Este guante blanco ocurre con todos los gobiernos: casi de lo primero que hizo el gobierno de Mariano Rajoy al entrar a gobernar en 2011 fue conceder una amnistía fiscal por Decreto-Ley, gracias a la cual quienes hubiesen burlado la ley podían regularizar su situación (con un poco de mala leche, considerando las críticas vertidas desde el PP contra el indulto a Oriol Junqueras, cabría hablar de un indulto masivo) pagando menos de lo que les hubiese correspondido caso de tributar legalmente. Cinco años después, el Tribunal Constitucional dictó que dicho Decreto había sido inconstitucional. Sin embargo, no afectó a quienes se hubiesen acogido a ella, ni conllevó dimisiones. Ni siquiera hubo una disculpa; algo insólito, teniendo en cuenta que el PP se ha erigido en defensor de la Constitución y en todo ve una quiebra de la misma. Al contrario: el gobierno atacó al TC por realizar “juicios de valor”.
Hay que decir que el debate sobre la calidad de nuestra democracia no es nuevo. Antonio García-Trevijano ya decía hace muchos años que “en España tenemos libertades, pero no una democracia plena”. A esto, la respuesta de los defensores de nuestra democracia suele ser que la democracia consiste en las libertades individuales. Y aunque no puede haber democracia sin libertades individuales, la democracia también debe incorporar una vertiente social de reparto de riqueza, de decidir entre todos cómo debe ser la sociedad en la que vamos a vivir. Como se asume con toda naturalidad en muchísimas democracias. Todo esto, lamentablemente, no suele ser objeto de debate. Por eso estas deficiencias han podido mantenerse ahí, hasta ser aceptadas como “la normalidad”, casi desde que nuestra democracia echó a andar.
Sobre el origen de esta nuestra democracia, los monárquicos gustan de decir que “la trajo el Rey”. Esto no solo es una forma de justificar algo tan antidemocrático como que la Jefatura del Estado se rife en la lotería del nacimiento, sino también es parte de una narrativa encaminada a hacerla intocable: puesto que la democracia española tira más hacia el borde autoritario del espectro, casi cualquier reforma necesariamente tiene que ir en el sentido de reforzar el principio democrático (en realidad la derecha sería perfectamente capaz de ofrecer más democracia… si a cambio se limita la autonomía local, y de hecho buena parte de su propaganda intenta enfocarlo así).

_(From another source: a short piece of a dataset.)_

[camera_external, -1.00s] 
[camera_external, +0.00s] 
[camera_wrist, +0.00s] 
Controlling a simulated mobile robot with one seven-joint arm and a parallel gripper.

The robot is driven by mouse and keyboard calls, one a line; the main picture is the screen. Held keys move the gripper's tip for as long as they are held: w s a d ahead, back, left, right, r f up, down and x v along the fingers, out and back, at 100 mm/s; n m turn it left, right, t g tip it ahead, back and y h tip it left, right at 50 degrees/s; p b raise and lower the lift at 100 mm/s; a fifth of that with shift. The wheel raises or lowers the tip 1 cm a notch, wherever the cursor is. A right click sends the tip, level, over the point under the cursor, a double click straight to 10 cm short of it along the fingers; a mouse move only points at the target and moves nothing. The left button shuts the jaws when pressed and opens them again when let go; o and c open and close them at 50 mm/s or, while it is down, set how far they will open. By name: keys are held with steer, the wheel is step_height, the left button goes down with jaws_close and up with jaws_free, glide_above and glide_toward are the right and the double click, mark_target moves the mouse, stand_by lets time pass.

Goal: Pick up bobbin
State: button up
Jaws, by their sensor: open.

Al afirmar que la democracia la trajo Juan Carlos I, se nos está diciendo que es una dádiva. No algo que los españoles hayan conquistado, algo suyo y con lo que pueden hacer lo que quieran, sino una gracia concedida desde las alturas. Un regalo, vamos, que nos dieron sin incluir el ticket de recambio de El Corte Inglés. Y criticar los regalos está muy feo. Ese es el marco mental invocado cuando se critican declaraciones como las de Pablo Iglesias de que "no hay una situación de plena normalidad política y democrática en España": se presenta como si el niño del cumpleaños dijera al desempaquetar su Huawei que vaya chasco, que él prefería el iPhone 11. Niño, no seas insolente, ¡que es un regalo!